Lines that include the word "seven" are the ones to copy.

Robot episode records
— Start —
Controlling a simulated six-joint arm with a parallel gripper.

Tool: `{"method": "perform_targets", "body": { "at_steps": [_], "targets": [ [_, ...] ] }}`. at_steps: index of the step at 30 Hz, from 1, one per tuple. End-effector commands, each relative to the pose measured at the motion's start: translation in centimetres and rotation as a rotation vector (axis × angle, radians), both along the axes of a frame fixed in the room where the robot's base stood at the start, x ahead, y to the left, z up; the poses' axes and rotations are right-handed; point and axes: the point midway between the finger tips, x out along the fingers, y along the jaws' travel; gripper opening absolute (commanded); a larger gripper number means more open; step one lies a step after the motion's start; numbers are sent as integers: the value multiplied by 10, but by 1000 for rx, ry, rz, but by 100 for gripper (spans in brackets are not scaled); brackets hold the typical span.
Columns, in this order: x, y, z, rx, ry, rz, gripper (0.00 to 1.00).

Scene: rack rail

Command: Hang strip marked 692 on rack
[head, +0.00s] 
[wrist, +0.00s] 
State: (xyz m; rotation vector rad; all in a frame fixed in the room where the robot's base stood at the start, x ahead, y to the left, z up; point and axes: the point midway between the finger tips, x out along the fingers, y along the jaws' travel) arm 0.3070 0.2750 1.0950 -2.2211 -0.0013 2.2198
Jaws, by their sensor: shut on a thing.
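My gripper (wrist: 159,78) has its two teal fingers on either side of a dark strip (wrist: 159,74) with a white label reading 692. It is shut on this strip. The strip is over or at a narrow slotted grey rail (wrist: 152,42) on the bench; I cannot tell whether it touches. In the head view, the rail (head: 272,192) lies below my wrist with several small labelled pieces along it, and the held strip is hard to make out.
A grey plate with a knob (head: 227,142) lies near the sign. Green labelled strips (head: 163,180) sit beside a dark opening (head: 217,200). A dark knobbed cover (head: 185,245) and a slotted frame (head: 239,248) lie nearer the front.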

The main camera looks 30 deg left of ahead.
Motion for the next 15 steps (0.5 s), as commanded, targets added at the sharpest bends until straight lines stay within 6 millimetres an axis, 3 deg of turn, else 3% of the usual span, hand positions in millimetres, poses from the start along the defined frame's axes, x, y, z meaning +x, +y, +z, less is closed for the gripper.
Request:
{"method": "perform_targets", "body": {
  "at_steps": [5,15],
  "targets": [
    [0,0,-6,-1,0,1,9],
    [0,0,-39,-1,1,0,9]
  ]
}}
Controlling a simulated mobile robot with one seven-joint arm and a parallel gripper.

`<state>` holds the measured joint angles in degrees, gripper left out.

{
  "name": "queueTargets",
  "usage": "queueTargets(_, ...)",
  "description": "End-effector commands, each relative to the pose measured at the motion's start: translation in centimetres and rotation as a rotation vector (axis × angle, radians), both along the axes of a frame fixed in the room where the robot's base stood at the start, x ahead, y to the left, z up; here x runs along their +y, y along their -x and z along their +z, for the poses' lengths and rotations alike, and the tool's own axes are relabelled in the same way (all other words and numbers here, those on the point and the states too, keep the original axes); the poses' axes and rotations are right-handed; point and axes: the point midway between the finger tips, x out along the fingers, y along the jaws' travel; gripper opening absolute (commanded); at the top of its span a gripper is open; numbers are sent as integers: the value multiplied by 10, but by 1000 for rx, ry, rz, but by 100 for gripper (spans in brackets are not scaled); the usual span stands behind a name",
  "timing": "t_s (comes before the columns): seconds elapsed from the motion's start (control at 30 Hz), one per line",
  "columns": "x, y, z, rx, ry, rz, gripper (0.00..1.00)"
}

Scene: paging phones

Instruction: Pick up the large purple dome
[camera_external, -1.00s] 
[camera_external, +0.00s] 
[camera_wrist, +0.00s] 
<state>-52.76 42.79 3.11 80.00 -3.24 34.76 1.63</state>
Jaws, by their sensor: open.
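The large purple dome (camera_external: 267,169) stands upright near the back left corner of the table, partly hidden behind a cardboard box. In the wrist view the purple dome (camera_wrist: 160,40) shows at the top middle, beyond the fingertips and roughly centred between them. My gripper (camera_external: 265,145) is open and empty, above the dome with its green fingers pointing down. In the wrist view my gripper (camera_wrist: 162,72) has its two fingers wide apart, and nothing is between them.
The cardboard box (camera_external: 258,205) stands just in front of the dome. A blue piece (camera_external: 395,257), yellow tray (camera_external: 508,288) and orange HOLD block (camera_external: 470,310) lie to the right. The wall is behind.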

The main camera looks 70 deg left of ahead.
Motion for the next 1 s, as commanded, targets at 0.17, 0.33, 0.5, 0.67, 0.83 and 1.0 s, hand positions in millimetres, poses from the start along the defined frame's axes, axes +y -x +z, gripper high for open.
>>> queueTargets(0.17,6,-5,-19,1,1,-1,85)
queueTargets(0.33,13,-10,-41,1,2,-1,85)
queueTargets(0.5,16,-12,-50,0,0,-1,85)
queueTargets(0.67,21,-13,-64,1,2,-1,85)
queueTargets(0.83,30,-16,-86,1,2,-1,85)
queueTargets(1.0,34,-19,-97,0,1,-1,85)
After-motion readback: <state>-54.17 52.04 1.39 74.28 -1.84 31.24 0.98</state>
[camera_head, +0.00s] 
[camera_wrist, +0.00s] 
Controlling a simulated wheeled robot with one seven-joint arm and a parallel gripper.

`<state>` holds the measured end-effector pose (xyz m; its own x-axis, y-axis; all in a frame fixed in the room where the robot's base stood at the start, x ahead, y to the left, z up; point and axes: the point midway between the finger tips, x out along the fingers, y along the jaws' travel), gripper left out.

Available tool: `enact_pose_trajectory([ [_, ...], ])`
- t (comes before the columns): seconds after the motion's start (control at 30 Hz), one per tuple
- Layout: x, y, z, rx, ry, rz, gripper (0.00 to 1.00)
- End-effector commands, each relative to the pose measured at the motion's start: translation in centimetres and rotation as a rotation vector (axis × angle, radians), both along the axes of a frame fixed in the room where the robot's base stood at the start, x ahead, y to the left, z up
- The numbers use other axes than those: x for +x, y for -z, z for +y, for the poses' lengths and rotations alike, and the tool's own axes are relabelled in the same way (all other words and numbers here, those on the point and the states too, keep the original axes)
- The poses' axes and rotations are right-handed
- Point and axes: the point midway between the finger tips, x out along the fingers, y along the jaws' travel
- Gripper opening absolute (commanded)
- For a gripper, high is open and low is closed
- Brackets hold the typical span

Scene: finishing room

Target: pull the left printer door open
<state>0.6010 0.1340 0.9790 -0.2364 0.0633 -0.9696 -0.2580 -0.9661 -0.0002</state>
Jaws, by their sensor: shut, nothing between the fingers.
— End —
## RESPONSE TO THE TASK
Controlling a simulated mobile robot with one seven-joint arm and a parallel gripper.
Controlling a simulated wheeled robot with one seven-joint arm and a parallel gripper.

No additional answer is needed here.